What to do
Count the lines below that contain "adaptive". Give only the number.

###

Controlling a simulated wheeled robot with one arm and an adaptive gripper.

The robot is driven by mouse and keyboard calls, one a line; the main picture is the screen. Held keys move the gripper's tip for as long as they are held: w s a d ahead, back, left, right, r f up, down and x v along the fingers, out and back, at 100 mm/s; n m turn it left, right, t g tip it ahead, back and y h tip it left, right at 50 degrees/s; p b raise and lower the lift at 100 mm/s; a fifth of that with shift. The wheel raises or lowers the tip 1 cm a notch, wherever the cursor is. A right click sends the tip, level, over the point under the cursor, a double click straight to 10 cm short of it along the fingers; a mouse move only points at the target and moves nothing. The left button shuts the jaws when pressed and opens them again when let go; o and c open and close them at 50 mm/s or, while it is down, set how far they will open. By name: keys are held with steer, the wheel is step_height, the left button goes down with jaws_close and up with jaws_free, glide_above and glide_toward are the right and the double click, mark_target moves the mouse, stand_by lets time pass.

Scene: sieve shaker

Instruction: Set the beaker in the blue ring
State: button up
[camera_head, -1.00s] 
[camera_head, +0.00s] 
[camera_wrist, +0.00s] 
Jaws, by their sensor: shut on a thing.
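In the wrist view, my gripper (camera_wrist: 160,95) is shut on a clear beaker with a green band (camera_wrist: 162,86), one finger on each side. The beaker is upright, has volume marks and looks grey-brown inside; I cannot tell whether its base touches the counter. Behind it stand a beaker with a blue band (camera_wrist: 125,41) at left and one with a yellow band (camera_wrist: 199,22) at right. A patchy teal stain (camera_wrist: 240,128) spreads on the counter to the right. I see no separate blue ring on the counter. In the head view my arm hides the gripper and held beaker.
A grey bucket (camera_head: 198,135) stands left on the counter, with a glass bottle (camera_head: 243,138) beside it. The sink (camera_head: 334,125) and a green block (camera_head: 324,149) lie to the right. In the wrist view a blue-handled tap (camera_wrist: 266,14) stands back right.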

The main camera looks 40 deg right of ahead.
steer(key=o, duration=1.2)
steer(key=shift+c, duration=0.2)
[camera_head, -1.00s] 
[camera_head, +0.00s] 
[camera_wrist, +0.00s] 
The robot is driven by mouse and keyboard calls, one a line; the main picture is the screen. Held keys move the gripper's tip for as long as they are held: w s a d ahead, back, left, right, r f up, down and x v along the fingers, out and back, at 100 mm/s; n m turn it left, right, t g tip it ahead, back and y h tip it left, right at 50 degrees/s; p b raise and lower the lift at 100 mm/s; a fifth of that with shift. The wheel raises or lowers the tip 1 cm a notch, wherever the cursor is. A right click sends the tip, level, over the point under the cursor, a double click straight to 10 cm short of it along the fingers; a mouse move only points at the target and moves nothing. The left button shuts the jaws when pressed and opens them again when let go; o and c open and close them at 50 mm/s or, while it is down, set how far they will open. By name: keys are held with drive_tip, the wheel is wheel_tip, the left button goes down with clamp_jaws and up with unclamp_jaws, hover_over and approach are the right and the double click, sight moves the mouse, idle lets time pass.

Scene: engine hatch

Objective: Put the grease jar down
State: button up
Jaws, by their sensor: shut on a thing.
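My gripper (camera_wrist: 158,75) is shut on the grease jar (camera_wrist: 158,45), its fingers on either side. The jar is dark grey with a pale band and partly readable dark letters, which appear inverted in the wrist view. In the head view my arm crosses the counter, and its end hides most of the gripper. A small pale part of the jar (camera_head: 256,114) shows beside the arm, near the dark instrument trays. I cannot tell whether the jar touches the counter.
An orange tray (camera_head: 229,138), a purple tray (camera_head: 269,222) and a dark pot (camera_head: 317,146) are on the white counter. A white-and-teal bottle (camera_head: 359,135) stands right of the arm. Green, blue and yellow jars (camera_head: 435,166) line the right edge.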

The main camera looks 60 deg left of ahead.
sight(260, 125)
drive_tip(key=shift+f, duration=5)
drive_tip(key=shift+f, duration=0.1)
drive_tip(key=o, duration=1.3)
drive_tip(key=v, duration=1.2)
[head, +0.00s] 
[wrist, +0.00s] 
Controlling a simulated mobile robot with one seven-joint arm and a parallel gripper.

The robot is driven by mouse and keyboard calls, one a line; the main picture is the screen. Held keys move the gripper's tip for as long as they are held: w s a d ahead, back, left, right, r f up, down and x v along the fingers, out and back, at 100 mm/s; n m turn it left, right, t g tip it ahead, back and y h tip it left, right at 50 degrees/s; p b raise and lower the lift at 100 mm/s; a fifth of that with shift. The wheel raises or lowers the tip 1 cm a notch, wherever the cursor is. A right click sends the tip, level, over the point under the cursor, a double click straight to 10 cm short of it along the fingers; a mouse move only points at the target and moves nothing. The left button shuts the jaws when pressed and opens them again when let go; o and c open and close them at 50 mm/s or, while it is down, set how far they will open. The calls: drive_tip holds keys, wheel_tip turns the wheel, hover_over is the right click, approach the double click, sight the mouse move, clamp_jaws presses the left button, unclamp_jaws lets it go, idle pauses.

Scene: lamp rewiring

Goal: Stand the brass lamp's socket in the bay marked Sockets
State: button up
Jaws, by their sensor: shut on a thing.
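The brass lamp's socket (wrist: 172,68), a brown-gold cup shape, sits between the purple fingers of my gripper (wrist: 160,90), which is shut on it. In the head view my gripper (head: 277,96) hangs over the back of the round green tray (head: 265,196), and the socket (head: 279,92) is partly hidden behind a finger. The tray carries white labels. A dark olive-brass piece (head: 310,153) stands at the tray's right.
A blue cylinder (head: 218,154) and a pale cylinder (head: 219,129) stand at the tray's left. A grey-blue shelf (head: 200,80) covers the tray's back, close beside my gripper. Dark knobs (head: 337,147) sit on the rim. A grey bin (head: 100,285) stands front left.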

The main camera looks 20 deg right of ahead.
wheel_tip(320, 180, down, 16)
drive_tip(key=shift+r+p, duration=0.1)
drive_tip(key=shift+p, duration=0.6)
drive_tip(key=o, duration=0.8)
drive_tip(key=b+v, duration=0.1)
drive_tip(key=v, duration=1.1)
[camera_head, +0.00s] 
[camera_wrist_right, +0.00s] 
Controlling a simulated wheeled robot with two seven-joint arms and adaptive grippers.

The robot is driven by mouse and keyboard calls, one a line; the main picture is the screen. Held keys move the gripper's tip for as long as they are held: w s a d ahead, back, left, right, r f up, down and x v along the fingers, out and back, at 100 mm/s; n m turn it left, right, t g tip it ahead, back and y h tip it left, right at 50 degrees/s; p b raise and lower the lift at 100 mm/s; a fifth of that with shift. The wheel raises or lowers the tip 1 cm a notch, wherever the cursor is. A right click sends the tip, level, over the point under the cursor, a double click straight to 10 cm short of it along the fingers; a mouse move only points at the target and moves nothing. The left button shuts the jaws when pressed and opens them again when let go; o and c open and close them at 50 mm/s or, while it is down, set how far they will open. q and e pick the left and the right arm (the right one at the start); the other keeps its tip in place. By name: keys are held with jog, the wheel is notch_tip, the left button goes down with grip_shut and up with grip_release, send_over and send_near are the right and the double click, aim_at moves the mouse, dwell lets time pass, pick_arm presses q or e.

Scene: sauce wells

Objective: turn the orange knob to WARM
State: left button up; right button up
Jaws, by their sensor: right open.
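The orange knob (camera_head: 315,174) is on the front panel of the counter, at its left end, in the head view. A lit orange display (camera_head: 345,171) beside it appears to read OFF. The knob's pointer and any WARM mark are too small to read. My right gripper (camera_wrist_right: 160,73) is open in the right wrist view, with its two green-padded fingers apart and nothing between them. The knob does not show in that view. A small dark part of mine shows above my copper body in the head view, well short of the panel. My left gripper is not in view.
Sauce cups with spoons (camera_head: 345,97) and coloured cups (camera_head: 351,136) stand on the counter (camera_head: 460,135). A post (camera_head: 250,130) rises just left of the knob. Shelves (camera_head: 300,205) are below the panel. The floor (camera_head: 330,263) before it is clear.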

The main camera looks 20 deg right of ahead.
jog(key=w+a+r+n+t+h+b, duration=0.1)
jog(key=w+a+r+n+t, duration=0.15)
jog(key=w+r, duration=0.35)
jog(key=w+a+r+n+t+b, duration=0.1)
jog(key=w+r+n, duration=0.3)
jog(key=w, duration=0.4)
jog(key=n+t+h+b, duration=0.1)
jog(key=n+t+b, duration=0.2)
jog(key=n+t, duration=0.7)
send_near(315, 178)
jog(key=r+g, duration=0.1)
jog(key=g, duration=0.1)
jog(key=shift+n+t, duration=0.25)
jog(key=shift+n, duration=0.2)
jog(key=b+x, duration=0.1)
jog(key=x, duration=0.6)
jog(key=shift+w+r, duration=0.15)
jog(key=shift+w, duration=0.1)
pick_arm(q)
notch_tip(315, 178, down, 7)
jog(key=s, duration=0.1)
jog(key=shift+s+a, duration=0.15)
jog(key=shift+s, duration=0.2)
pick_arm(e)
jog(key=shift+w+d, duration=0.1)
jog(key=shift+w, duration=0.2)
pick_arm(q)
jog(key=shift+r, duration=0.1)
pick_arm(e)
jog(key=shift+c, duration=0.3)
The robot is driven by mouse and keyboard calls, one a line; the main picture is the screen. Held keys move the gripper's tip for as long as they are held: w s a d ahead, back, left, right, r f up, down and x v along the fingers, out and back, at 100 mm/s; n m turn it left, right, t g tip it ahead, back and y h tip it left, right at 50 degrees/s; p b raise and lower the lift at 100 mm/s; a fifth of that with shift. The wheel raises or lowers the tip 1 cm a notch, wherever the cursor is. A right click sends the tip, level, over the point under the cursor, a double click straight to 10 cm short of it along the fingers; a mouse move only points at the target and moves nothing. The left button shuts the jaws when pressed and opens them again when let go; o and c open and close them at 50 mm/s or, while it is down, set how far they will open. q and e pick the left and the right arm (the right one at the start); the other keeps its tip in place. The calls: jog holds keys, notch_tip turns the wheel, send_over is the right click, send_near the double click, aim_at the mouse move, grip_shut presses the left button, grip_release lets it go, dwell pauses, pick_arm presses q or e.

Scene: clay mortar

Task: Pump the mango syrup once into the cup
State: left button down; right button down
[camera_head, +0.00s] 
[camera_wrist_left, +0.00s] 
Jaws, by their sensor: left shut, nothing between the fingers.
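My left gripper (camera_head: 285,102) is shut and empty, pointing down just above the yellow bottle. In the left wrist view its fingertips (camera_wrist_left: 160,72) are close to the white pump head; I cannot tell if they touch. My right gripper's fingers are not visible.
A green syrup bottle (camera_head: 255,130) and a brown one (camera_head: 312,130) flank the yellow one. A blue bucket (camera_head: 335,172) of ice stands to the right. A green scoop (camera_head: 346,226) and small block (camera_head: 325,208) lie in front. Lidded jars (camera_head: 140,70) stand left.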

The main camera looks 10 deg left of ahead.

###

In response
2